* Begin Excerpted records *

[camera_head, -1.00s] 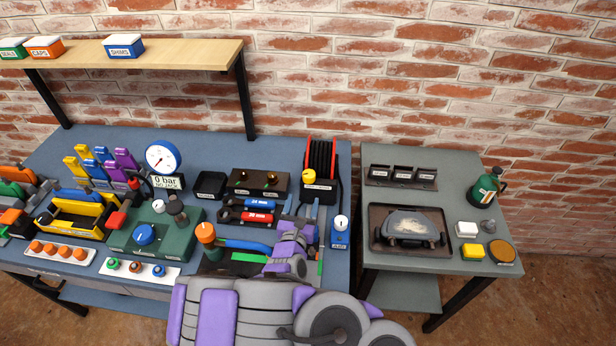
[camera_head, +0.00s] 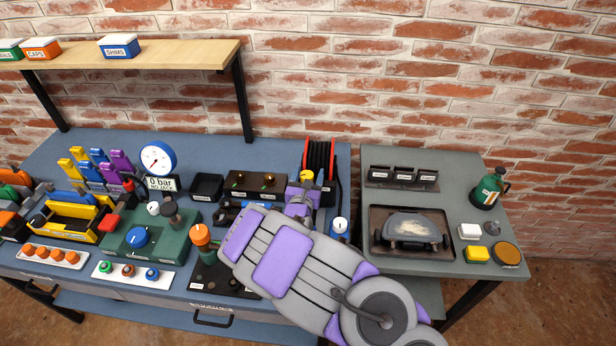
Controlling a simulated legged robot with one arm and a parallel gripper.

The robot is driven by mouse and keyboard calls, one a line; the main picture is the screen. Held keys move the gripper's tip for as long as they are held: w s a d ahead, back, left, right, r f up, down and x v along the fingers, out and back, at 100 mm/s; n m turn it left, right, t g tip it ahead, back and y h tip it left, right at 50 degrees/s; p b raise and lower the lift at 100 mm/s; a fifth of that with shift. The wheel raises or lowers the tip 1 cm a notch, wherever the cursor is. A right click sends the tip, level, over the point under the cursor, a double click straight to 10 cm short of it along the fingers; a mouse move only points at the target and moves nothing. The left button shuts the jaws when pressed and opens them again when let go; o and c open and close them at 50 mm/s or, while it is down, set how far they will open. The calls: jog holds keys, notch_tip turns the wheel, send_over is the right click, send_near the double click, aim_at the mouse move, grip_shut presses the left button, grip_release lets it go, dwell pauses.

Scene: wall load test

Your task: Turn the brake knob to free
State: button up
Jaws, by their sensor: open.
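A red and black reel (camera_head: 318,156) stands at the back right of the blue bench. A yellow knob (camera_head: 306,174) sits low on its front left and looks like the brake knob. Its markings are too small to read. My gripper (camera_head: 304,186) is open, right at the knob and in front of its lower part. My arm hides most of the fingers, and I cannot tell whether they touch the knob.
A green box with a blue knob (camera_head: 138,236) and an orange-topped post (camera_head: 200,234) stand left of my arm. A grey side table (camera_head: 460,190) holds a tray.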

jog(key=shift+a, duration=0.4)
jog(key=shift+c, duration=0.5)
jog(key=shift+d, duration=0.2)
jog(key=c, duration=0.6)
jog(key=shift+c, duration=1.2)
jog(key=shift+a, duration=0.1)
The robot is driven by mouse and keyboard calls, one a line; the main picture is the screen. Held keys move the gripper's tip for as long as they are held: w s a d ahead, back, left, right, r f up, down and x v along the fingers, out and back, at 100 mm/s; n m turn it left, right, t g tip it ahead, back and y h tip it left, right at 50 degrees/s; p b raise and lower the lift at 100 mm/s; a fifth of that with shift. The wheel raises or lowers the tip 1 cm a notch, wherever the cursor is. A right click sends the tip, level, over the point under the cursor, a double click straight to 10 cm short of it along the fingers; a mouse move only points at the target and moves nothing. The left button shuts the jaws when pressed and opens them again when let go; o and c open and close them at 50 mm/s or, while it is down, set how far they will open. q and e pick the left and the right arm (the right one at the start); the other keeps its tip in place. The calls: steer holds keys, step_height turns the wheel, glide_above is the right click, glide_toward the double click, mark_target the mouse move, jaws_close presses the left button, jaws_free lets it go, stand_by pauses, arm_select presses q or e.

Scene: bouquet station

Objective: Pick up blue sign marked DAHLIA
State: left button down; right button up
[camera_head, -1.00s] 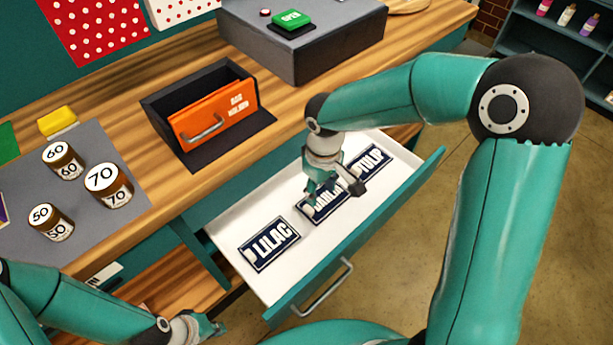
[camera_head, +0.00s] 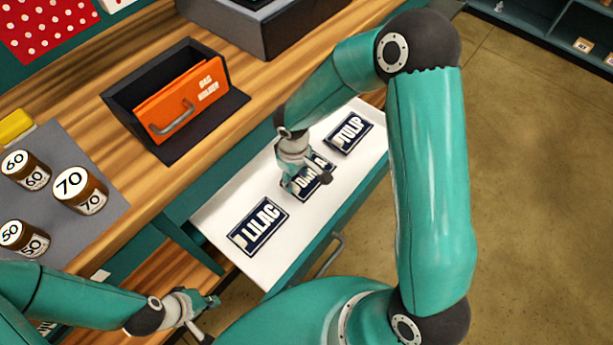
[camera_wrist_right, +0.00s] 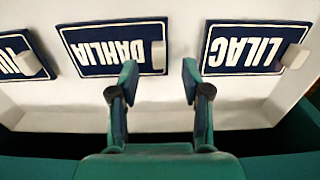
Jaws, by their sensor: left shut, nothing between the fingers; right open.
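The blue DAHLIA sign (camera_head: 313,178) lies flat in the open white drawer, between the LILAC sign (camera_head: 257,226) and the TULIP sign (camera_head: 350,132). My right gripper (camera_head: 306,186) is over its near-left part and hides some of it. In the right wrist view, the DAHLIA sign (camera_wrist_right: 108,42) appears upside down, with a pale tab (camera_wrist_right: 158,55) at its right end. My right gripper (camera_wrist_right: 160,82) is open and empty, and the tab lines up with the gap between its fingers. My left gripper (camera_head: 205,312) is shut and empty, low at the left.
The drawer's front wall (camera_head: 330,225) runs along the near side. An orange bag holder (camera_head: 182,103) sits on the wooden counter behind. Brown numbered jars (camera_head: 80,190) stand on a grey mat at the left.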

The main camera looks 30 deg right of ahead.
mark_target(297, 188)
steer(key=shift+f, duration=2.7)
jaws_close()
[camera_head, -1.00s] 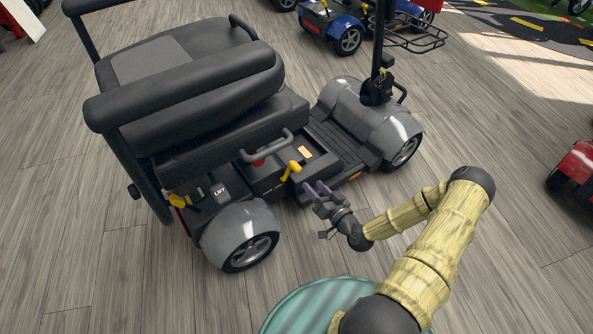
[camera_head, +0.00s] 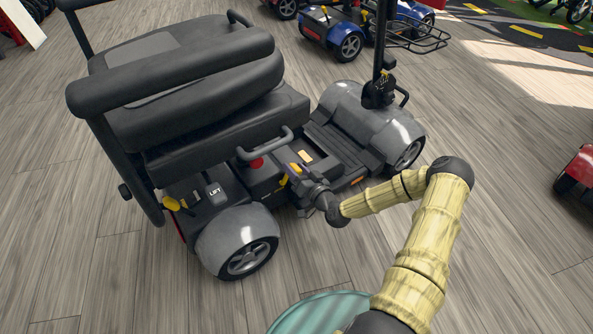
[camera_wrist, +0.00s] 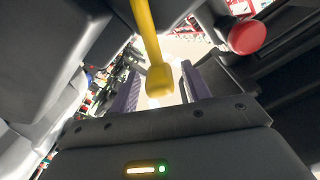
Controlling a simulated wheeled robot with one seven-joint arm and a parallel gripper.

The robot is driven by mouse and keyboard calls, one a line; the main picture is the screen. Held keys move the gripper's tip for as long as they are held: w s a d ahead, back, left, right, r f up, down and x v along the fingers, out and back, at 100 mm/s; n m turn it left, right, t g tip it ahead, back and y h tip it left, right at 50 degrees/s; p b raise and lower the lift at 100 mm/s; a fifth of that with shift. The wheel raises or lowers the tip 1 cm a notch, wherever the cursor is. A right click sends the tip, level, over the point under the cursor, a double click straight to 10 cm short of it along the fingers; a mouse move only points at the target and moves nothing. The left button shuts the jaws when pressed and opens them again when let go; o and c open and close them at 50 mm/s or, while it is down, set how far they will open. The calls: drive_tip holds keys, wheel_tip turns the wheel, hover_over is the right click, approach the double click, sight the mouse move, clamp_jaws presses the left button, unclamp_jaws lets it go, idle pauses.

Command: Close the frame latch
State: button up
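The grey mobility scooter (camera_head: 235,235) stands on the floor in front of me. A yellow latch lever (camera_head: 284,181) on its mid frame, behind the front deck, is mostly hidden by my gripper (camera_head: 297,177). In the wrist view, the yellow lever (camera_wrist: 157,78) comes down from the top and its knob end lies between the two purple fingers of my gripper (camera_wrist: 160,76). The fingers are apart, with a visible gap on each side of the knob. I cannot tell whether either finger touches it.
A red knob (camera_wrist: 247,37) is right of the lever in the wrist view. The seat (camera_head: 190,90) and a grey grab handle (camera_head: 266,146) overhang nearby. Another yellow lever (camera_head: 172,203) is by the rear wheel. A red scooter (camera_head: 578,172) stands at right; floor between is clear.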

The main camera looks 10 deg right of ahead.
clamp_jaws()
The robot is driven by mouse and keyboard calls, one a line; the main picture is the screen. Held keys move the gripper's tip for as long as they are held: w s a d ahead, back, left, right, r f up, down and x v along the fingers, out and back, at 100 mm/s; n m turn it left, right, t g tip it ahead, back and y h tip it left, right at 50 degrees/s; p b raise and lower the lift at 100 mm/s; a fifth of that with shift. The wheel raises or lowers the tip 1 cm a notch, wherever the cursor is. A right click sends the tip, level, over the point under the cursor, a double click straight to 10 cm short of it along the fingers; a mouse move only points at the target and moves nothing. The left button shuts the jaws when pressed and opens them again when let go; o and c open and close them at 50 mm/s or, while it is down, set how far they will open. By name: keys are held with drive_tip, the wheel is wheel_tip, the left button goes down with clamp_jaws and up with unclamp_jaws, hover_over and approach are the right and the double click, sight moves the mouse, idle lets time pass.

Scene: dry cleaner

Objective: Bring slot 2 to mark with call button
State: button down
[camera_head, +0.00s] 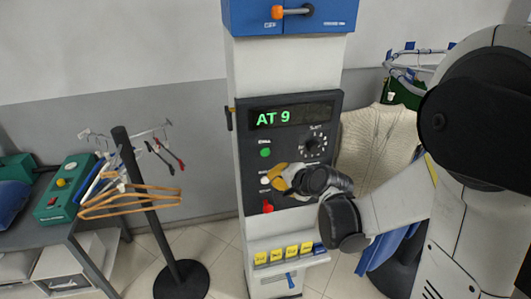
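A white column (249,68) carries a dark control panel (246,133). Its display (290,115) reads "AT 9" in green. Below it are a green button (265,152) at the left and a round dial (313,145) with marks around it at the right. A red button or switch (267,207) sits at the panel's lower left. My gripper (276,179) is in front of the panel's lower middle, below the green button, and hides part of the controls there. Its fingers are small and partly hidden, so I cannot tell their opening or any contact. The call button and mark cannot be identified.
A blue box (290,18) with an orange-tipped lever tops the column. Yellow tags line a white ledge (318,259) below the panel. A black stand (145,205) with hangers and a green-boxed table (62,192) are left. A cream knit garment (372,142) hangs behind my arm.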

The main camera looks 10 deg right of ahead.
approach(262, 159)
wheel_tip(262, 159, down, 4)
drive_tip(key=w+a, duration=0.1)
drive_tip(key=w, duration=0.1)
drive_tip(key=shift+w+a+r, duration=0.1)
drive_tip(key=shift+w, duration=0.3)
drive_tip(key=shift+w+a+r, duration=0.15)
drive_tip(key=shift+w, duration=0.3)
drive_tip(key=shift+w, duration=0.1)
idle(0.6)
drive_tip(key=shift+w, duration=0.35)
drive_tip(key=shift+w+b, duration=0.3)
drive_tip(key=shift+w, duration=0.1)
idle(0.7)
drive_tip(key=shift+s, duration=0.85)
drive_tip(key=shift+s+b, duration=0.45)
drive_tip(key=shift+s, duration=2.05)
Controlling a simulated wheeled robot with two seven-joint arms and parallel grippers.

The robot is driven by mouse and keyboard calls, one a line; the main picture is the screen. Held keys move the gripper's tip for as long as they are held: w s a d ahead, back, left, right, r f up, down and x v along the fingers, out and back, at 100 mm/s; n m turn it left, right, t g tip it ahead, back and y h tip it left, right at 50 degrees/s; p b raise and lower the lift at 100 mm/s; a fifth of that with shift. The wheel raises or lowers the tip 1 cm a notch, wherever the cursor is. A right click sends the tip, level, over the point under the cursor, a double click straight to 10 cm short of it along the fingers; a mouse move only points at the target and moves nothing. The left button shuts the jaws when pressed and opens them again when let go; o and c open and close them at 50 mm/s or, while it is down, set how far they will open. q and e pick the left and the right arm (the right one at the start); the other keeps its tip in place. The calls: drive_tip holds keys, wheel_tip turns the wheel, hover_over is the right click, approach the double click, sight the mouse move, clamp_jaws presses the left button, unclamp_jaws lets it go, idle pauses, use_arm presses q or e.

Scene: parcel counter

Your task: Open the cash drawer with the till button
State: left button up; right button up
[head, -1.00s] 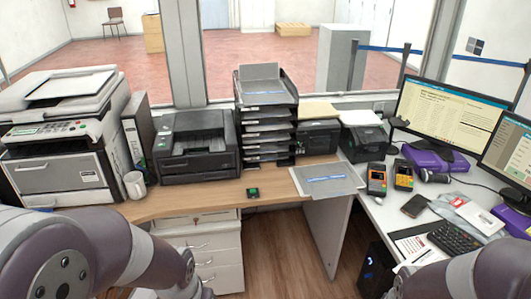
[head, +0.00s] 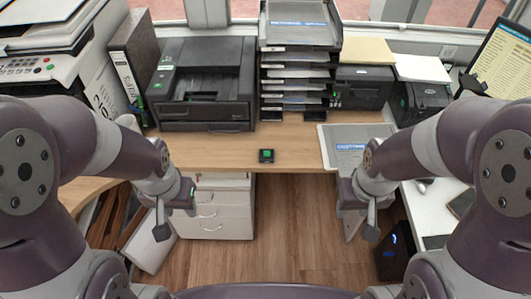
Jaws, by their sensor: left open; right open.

* End Excerpted records *

**Direction:**
Copy out every line from the data above that has "Your" in it.

**Final answer:**
Your task: Turn the brake knob to free
Your task: Open the cash drawer with the till button

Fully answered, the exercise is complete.